● **RECORDS SUPPLIED**:
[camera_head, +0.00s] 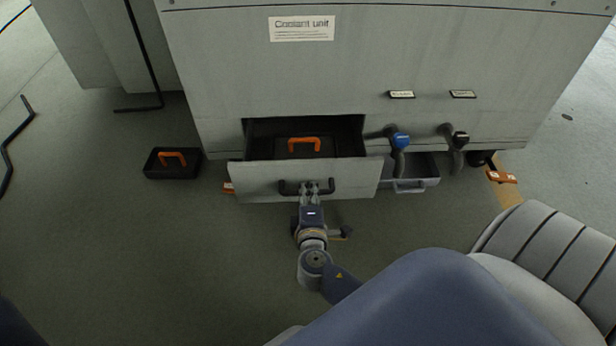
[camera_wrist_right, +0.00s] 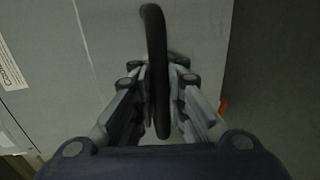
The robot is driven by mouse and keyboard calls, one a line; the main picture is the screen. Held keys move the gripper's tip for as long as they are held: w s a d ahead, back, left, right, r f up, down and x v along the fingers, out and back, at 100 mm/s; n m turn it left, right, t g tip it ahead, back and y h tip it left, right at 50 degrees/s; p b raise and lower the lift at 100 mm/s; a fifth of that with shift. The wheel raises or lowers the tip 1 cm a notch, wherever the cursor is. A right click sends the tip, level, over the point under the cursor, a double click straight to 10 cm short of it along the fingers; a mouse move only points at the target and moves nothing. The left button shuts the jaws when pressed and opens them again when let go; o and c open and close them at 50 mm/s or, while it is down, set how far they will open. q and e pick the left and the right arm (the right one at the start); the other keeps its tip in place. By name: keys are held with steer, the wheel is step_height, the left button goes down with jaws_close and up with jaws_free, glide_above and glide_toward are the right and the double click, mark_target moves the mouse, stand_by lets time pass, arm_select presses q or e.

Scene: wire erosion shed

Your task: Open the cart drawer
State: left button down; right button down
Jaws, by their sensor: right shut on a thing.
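The grey cart drawer (camera_head: 250,178) stands pulled out from the lower front of the coolant unit. My right gripper (camera_head: 308,186) is shut on this handle; in the right wrist view the handle (camera_wrist_right: 154,45) runs between the two fingers (camera_wrist_right: 160,105). The fingers hide the handle's middle in the head view. My left gripper is not in view.
The coolant unit (camera_head: 260,75) fills the back.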

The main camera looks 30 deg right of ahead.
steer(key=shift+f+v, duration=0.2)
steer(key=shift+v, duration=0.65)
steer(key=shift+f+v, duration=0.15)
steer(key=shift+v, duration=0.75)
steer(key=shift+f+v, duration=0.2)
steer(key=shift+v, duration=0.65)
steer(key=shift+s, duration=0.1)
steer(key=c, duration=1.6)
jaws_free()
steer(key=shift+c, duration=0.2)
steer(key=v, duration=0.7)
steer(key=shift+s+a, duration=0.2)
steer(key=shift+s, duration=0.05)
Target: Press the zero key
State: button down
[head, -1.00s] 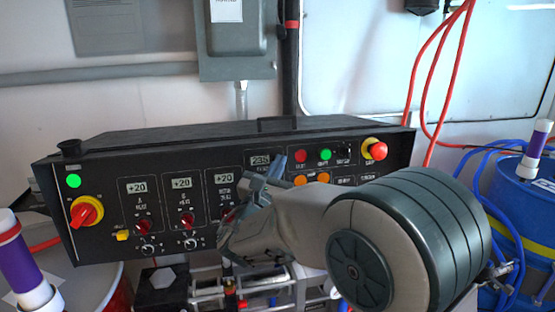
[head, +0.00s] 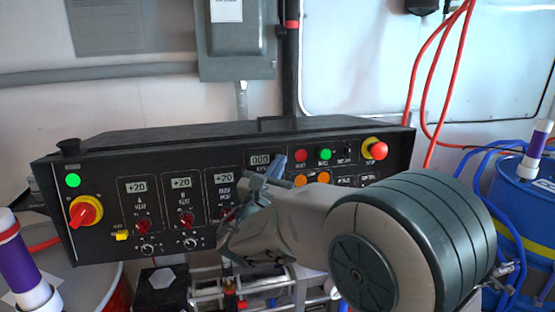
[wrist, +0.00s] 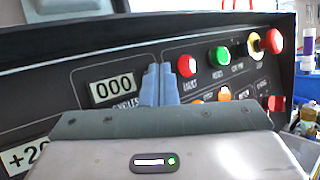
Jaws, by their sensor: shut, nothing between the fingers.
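The black control panel (head: 110,165) fills the middle of the head view. Its cycles counter display (wrist: 114,88) reads 000 in the wrist view, and the same display (head: 260,160) shows at the panel's upper middle in the head view. My gripper (wrist: 160,84) has its two blue-grey fingers together and empty, just right of the display as seen from the wrist. In the head view the fingertips (head: 279,166) are at the panel face beside the display. No key labelled zero can be made out; my gripper hides the area below the display. Contact is unclear.
Right of the fingers are a red fault lamp (wrist: 187,66), a green button (wrist: 219,57), orange buttons (head: 311,178) and a red stop knob (head: 376,149) on yellow. Red heat knobs (head: 143,227) and a red-yellow rotary switch (head: 85,212) are at left.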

● **AIM OF THE TASK**: Only a number is wanted here: how many lines in the data above include the string "down"?

● **SOLUTION FOR THIS PROBLEM**: 3